With sufficient space now available on the storage array and the system rebooted NFS was still refusing to mount properly; the only option left was to forcibly unmount the partitions and remount them.


[root@edward-m ~]# umount -f /data/user2
umount2: Device or resource busy
umount.nfs: /data/user2: device is busy
umount2: Device or resource busy
umount.nfs: /data/user2: device is busy
[root@edward-m ~]# umount -f /data/project2
umount2: Device or resource busy
umount.nfs: /data/project2: device is busy


[root@edward ~]# umount -f /data/user2
[root@edward ~]# umount -f /data/project2

Then remount as above.

This brought the symlinks back online; users and projects could access their data again.
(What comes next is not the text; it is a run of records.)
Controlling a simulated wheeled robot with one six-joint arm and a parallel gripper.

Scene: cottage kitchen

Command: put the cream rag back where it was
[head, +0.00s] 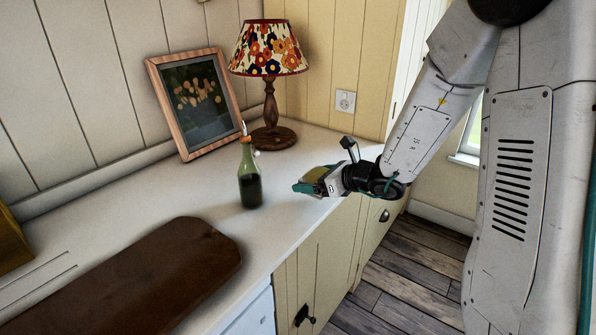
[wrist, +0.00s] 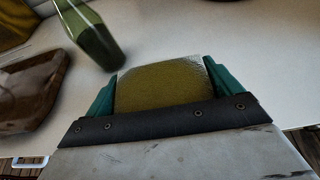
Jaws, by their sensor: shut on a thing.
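My gripper (head: 307,181), with teal fingers, is at the right end of the white counter, over its front edge. It is shut on an olive-yellow thing (wrist: 160,84) with a slightly rough face and straight edges. The held thing also shows as a small yellowish patch in the head view (head: 316,174). I cannot tell what it is. I see no cream rag in either view.
A green bottle (head: 249,178) stands left of my gripper; it shows in the wrist view (wrist: 92,32) too. A lamp (head: 271,90) and picture frame (head: 196,103) stand behind. A dark wooden board (head: 150,280) lies front left. Counter (head: 300,150) is clear behind my gripper.

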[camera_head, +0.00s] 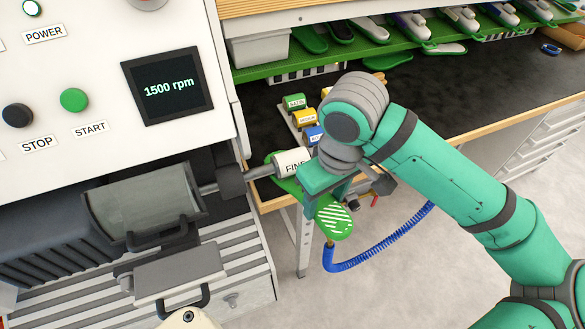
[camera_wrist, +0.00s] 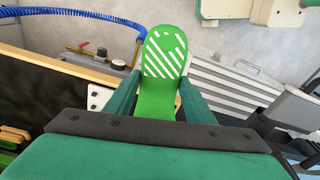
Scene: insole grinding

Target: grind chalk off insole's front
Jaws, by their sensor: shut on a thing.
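The green insole (camera_head: 334,218) hangs below my gripper (camera_head: 325,192) beside the machine, its chalk-hatched end pointing down and toward the viewer. In the wrist view the insole (camera_wrist: 160,50) sticks out ahead, with white diagonal chalk stripes across its rounded far end. My gripper (camera_wrist: 157,100) is shut on its narrower part, one finger on each side. The grinding drum (camera_head: 291,162), a white cylinder marked FINE, sits on the machine's shaft just left of my gripper. The hatched end is apart from the drum in the head view. My wrist covers the drum's right end.
A rack of coloured rollers (camera_head: 304,117) stands on the dark bench (camera_head: 450,85). Shoes and insoles fill the green shelf (camera_head: 375,50). A blue coiled hose (camera_head: 385,245) hangs nearby.

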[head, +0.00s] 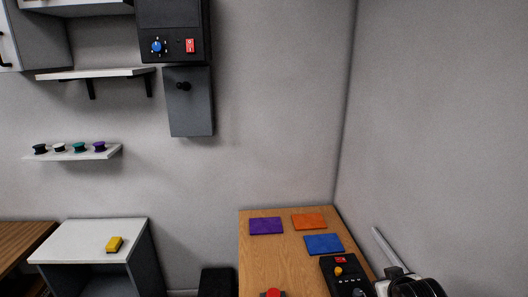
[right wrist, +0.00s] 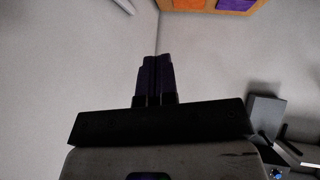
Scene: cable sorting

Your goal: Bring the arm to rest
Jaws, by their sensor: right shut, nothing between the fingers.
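My right gripper (right wrist: 154,78) shows in the right wrist view with its dark fingers together and nothing between them. It is pointed at bare grey walls near a corner and touches nothing there. In the head view, white and black parts of my right arm (head: 410,288) show at the bottom right, beside the wooden table (head: 262,258). My left arm and gripper are not in view.
Purple (head: 266,226), orange (head: 309,221) and blue (head: 323,244) mats lie on the table. A black control box (head: 345,275) and a red button (head: 273,293) sit nearer. A white-topped stand (head: 85,240) holds a yellow block (head: 115,244). Several spools stand on a wall shelf (head: 70,155).

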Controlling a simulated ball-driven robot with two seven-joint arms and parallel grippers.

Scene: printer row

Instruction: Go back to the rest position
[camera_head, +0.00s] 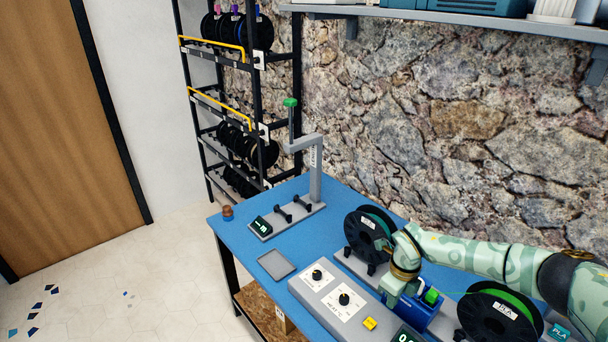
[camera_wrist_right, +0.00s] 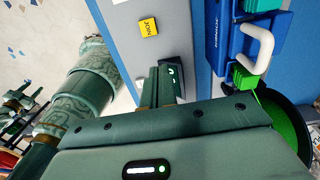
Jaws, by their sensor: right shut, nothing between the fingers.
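My right gripper (camera_head: 391,303) is in front of the black spool in the head view, over the grey control panel (camera_head: 322,300) beside the blue device (camera_head: 421,314). In the right wrist view, my right gripper (camera_wrist_right: 161,84) has its fingers together, with nothing between them. The grey panel with its yellow JOIN button (camera_wrist_right: 148,25) shows beyond the fingertips, and the blue device (camera_wrist_right: 218,45) with a white handle (camera_wrist_right: 258,48) is to their right. My left gripper does not show in the head view.
A spool (camera_head: 366,233) stands behind the gripper, and a green-filament spool (camera_head: 497,316) to its right. A spool rack (camera_head: 262,95) stands behind. The left floor is mostly clear.

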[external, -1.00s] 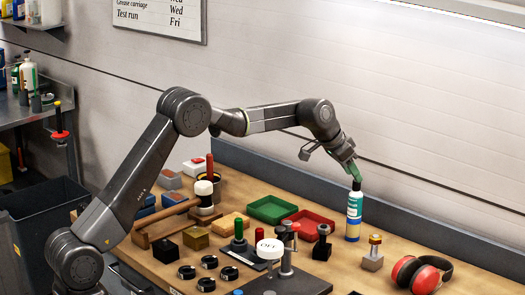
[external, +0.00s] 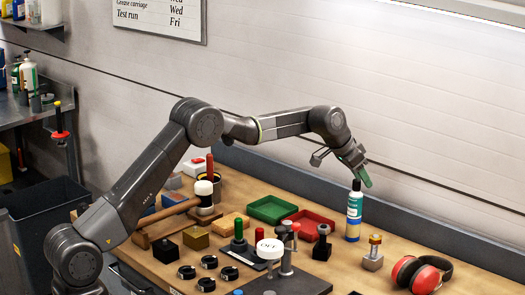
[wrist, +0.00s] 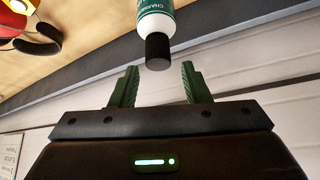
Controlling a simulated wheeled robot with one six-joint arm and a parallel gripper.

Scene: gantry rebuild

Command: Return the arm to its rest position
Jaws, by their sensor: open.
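My arm reaches out over the workbench from the left. My gripper (external: 362,172) is at its end, above and slightly right of a white and teal bottle with a black cap (external: 354,208). The green jaws are apart and empty in the wrist view (wrist: 160,85). The bottle (wrist: 154,22) shows there beyond the jaws, its cap (wrist: 158,50) pointing toward them with a gap between. In the external view the bottle stands upright on the bench near the back edge.
Right of the bottle are a small clamp block (external: 373,255) and red earmuffs (external: 420,272). The wall (external: 400,100) stands behind.

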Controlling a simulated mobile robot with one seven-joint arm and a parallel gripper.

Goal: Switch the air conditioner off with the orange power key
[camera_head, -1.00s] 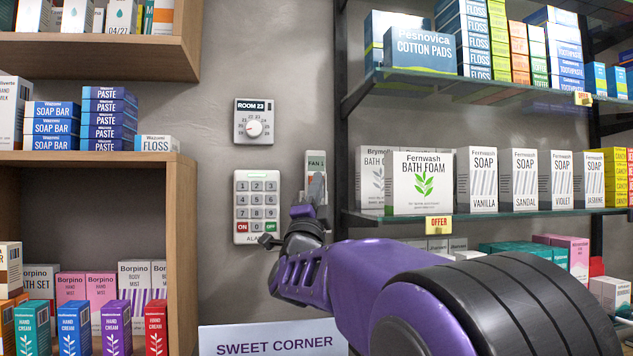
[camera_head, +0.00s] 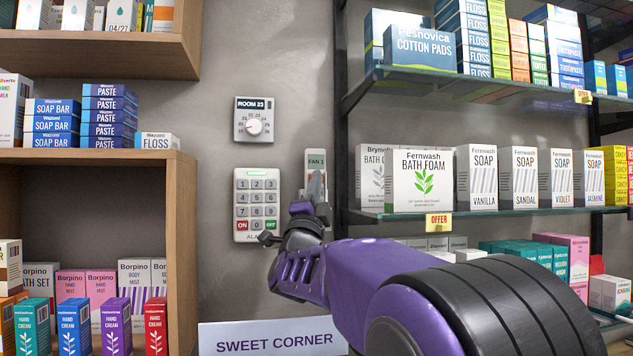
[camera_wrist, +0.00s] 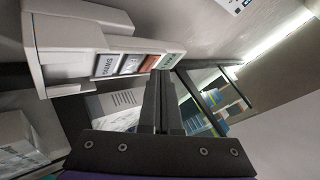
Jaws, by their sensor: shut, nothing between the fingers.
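The air conditioner panel (camera_head: 316,160) is a narrow pale wall unit with a green display reading FAN 1; my gripper hides its lower part in the head view. My gripper (camera_head: 317,180) is shut and empty, in front of the panel. I cannot tell contact.
A ROOM 23 dial (camera_head: 253,121) and an alarm keypad (camera_head: 257,206) with ON and OFF keys are on the wall left of the panel. A glass shelf (camera_head: 480,215) with soap boxes is close on the right. A wooden shelf (camera_head: 182,220) stands left.

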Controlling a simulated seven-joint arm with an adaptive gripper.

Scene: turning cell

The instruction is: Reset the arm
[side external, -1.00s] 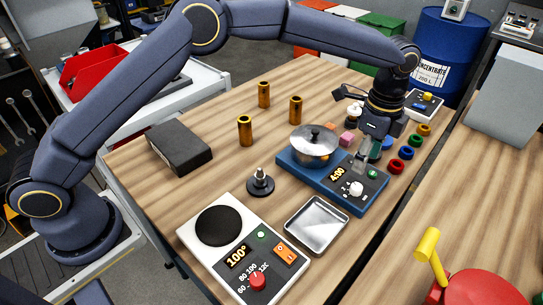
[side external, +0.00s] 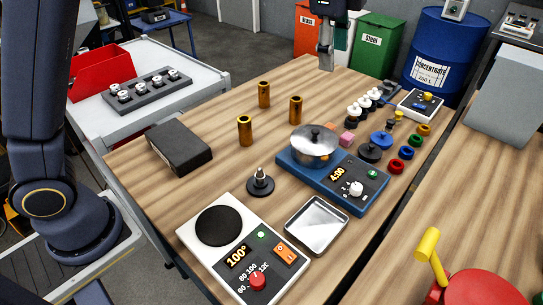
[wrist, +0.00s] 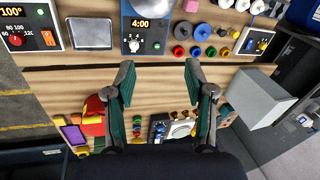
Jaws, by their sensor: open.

Some nodes starting coming back as well to accept jobs. A much larger cheer!

But not everything was perfect


[user2@edward ~]$ qsub -l nodes=edward047,nodes=1:ppn=2,walltime=0:10:0 -I
qsub: waiting for job 2045154.edward-m to start
qsub: job 2045154.edward-m ready
PBS: chdir to '/home/user2' failed: Stale file handle

A filehandle becomes stale whenever the file or directory referenced by the handle is removed by another host. That was certainly the case here.

Thus the compute nodes needed forcible remounting as well. Boo!


[root@edward047 ~]# umount -f /data/user2
[root@edward047 ~]# umount -f /data/project2
[root@edward047 ~]# mount -a


[user2@edward ~]$ qsub -l nodes=edward047,nodes=1:ppn=2,walltime=0:10:0 -I
qsub: waiting for job 2045157.edward-m to start
qsub: job 2045157.edward-m ready
qsub: job 2045157.edward-m completed

The job completed a little too quickly; disconcertingly, `mdiag -n` and `pbsnodes -ln` give differet results. So a number of users, whilst they have access to their data again, still cannot submit jobs successfully.